* Required work
Set the listing down again exactly, please, apart from its pictures.

········

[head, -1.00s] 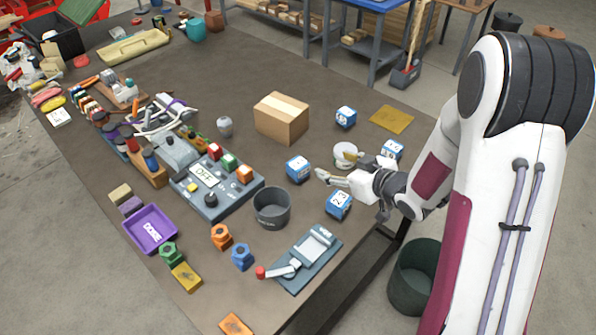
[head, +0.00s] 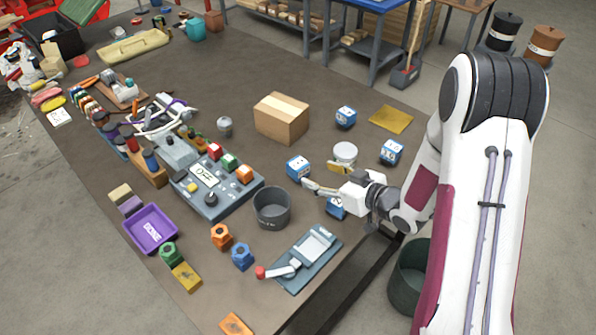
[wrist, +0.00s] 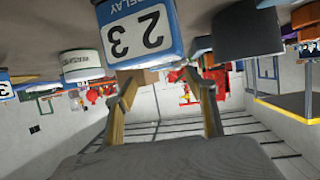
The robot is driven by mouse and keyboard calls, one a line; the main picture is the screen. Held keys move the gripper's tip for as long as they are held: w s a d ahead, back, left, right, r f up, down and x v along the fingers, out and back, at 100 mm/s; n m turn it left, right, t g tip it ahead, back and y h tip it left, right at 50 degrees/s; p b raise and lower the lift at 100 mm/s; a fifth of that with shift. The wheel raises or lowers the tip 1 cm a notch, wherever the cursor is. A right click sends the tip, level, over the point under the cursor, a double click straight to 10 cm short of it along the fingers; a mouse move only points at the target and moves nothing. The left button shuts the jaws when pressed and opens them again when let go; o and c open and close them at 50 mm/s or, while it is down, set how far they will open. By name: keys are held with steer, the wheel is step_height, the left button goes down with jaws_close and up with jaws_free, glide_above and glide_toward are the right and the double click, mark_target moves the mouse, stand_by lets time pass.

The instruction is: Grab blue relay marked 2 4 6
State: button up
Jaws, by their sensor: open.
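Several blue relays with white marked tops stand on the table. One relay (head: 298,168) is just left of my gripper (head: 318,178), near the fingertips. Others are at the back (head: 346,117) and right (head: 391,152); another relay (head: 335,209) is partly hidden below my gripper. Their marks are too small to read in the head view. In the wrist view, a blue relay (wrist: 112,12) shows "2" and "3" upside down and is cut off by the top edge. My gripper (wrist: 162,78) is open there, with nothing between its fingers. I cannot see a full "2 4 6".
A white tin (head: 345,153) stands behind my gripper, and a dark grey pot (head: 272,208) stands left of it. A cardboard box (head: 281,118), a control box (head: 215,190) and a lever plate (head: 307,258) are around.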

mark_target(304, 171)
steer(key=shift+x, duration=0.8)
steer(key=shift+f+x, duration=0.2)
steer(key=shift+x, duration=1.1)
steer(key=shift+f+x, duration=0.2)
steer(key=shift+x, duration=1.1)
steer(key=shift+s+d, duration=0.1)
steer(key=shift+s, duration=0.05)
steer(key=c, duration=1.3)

········

* Full output
[head, -1.00s] 
[head, +0.00s] 
[wrist, +0.00s] 
The robot is driven by mouse and keyboard calls, one a line; the main picture is the screen. Held keys move the gripper's tip for as long as they are held: w s a d ahead, back, left, right, r f up, down and x v along the fingers, out and back, at 100 mm/s; n m turn it left, right, t g tip it ahead, back and y h tip it left, right at 50 degrees/s; p b raise and lower the lift at 100 mm/s; a fifth of that with shift. The wheel raises or lowers the tip 1 cm a notch, wherever the cursor is. A right click sends the tip, level, over the point under the cursor, a double click straight to 10 cm short of it along the fingers; a mouse move only points at the target and moves nothing. The left button shuts the jaws when pressed and opens them again when let go; o and c open and close them at 50 mm/s or, while it is down, set how far they will open. By name: keys are held with steer, the wheel is step_height, the left button goes down with jaws_close and up with jaws_free, glide_above and glide_toward are the right and the double click, mark_target moves the mouse, stand_by lets time pass.

The instruction is: Grab blue relay marked 2 4 6
State: button up
Jaws, by their sensor: open.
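Several blue relays with white marked tops stand on the table. One relay (head: 298,168) is just left of my gripper (head: 318,178), near the fingertips. Others are at the back (head: 346,117) and right (head: 391,152); another relay (head: 335,209) is partly hidden below my gripper. Their marks are too small to read in the head view. In the wrist view, a blue relay (wrist: 112,12) shows "2" and "3" upside down and is cut off by the top edge. My gripper (wrist: 162,78) is open there, with nothing between its fingers. I cannot see a full "2 4 6".
A white tin (head: 345,153) stands behind my gripper, and a dark grey pot (head: 272,208) stands left of it. A cardboard box (head: 281,118), a control box (head: 215,190) and a lever plate (head: 307,258) are around.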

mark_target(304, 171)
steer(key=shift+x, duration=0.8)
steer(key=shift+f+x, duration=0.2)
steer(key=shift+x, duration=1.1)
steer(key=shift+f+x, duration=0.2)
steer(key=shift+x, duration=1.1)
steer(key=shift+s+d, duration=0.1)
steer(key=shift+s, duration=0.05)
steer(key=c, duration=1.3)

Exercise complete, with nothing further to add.